After a lot of drama, his brothers came to seek help. Joseph hid his identity at first and then revealed himself to his family.  At the end of the story, his brothers were worried that Joseph would exact revenge on them, but he looked at his brothers and said,

“Don’t be afraid. Am I in the place of God? You intended to harm me, but God intended it for good to accomplish what is now being done, the saving of many lives.“

Joseph understood something that God has also promised to us in Roman 8:28,

“And we know that in all things God works for the good of those who love him, who have been called according to his purpose.”

God’s sovereignty tells us that we may not understand what or why, but we can know who is in control, working everything out for his eternal purpose. Swedish theologian Anders Nygren wrote, “Thus all that is negative in this life is seen to have a positive purpose in the execution of God’s eternal plan.” Life is not the mess it sometimes appears to be. God has a saving purpose. We may not understand it. We certainly don’t welcome it. But God is still in control and working toward a supreme good. God’s word has said it. And that is a promise we can count on.
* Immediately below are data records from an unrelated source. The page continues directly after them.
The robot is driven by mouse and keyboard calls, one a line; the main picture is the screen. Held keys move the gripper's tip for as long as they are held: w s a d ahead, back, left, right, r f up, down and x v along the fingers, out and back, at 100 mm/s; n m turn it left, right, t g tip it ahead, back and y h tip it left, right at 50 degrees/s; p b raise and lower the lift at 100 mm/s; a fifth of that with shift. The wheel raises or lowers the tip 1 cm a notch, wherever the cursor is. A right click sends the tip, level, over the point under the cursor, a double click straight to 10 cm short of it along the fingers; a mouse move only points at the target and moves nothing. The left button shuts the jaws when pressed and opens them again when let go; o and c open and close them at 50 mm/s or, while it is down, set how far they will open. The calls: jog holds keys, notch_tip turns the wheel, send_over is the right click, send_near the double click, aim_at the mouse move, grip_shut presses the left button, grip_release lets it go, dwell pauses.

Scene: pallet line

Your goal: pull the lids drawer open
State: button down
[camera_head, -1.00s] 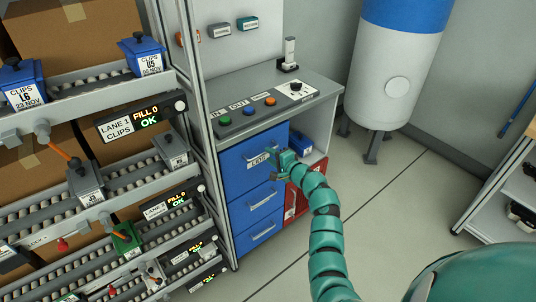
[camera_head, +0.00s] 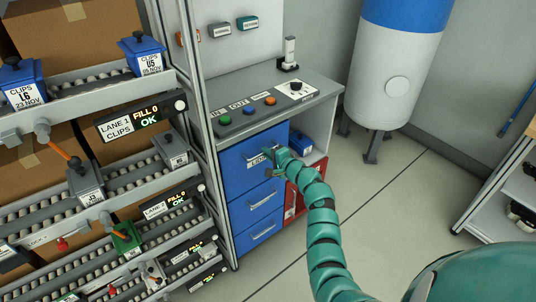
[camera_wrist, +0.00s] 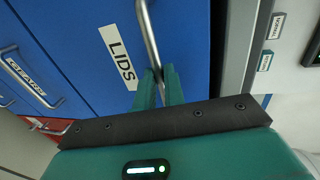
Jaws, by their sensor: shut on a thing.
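The lids drawer (camera_head: 236,172) is the top blue drawer of the cabinet under the worktop, and its front looks flush with the drawers below. Its white LIDS label (camera_wrist: 117,55) and its metal bar handle (camera_wrist: 148,32) show large in the wrist view. My gripper (camera_head: 268,155) is at the drawer front in the head view, partly covering the label. In the wrist view my gripper's two fingers (camera_wrist: 159,85) are shut on the handle, near its lower end in the picture.
Two more blue drawers (camera_head: 258,218) sit below. A red panel (camera_head: 300,190) and an open shelf with a blue bin (camera_head: 299,143) are at the right. Control buttons (camera_head: 247,106) line the worktop (camera_head: 318,90) above. Roller lanes (camera_head: 80,82) stand left; floor (camera_head: 385,205) is clear to the right.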

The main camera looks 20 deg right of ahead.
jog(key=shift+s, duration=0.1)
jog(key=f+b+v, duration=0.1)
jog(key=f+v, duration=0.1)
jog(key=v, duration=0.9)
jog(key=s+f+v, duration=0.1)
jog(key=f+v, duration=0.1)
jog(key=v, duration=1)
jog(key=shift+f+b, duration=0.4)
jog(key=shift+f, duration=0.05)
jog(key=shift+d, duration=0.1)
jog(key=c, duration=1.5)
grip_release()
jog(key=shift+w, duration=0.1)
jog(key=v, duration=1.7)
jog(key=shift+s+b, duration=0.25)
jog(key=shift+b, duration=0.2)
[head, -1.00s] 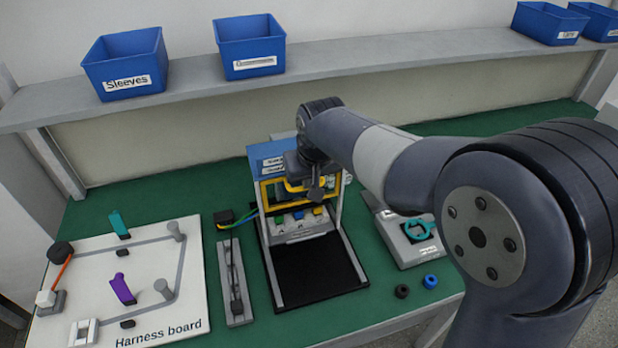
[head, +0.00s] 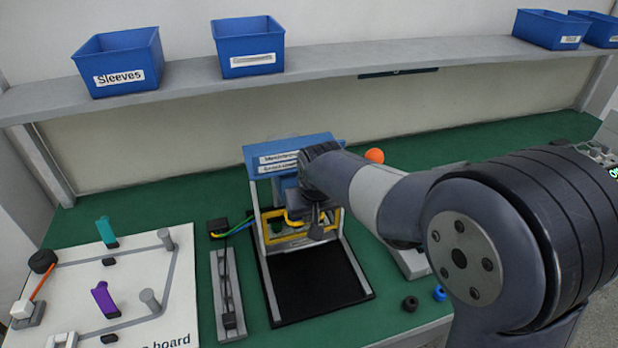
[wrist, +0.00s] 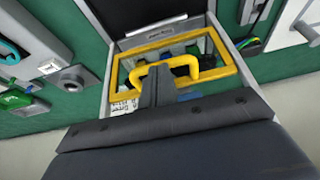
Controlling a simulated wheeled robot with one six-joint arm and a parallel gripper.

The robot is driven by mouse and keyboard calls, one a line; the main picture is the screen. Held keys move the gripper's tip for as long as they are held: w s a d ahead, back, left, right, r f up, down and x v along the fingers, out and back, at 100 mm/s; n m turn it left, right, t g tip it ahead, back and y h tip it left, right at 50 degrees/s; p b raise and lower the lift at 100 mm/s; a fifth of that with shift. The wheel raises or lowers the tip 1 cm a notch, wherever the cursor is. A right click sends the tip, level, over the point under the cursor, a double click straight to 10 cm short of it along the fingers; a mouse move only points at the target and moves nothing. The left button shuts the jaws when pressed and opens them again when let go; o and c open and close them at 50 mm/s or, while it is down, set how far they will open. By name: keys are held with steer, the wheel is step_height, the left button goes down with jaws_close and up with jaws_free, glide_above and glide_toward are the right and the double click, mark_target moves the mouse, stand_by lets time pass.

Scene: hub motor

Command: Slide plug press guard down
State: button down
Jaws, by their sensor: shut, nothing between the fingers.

The good may be something we experience in this life, but it might be something in the next life entirely. We have to break from the prosperity gospel that says, “if you are a Christian only good stuff will happen to you.” This is not the gospel of the Bible. You may lose your job and you might not find a better one. Maybe God uses that to shake you from your materialism.

God’s sovereignty means he sees things we don’t and we may not fully understand why. But we can know that nothing will touch our lives that is outside his power.


I wish we had time to bring in some other things I’d hoped to get to, like how personal responsibility plays into God’s sovereignty. Let me just say this: even though God is sovereign, it does not diminish our personal responsibility. Just as Adam and Eve were held responsible, we are also responsible. God’s sovereignty doesn’t negate man’s responsibility.

I would also like to have talked about how prayer is affected by sovereignty. Fortunately, we have a series on prayer later this spring where we will be able to address this in depth. For now, I say again, God’s sovereignty doesn’t do away with our responsibility to prayer. We are told to pray. So we pray.

But today, we see that God is sovereign, which is one of the most fascinating, important, and difficult doctrines in the Christian faith. Why are you experiencing the difficulty in your life right now that is causing so much heartache and pain? I don’t know. Why do bad things happen in this world? I don’t know. It doesn’t make sense.

But what I do know is that we live in a world of sin. Evil is real. It does exist and for some reason it is allowed to happen. But what I also know is that even in the most horrific circumstances, there are some guarantees we have about God.

One, nothing is outside his control. We do not have a God sitting on the sidelines wringing his hands, pacing back and forth, wishing he could do something. He is still all-knowing and all-powerful. That should give us comfort.

Two, God sees and knows and his inaction doesn’t mean he doesn’t care. We have a God that for our sake allowed his Son to suffer unimaginable pain and torture. He watched his son nailed to a cross, ridiculed and humiliated, and put to death like a common criminal. And no matter what we face, we have a God who can sympathize with us. He understands. He’s been there too.

Thirdly, somehow, some way, God can take the most difficult things in our lives, our pain, and our sufferings, and he can use them. He will redeem our suffering. He will use it to develop a character and a perseverance that looks like Jesus. He will use it for good.

And lastly, for those that are in Christ, there is coming a day when all suffering will be erased. There will be no more pain. There will be no more tears. The sovereignty of God isn’t just about his control today. It isn’t just concerned about saving human beings. It is about a God who has a plan and he WILL make sure that plan comes to pass and that plan is to renew the entire world. This gives us hope.

God’s sovereignty will either draw us closer to him or push us further away. It will cause us to blame or to believe. To accuse or assure.  To resist or relent.

The undeniable truth is that God is sovereign.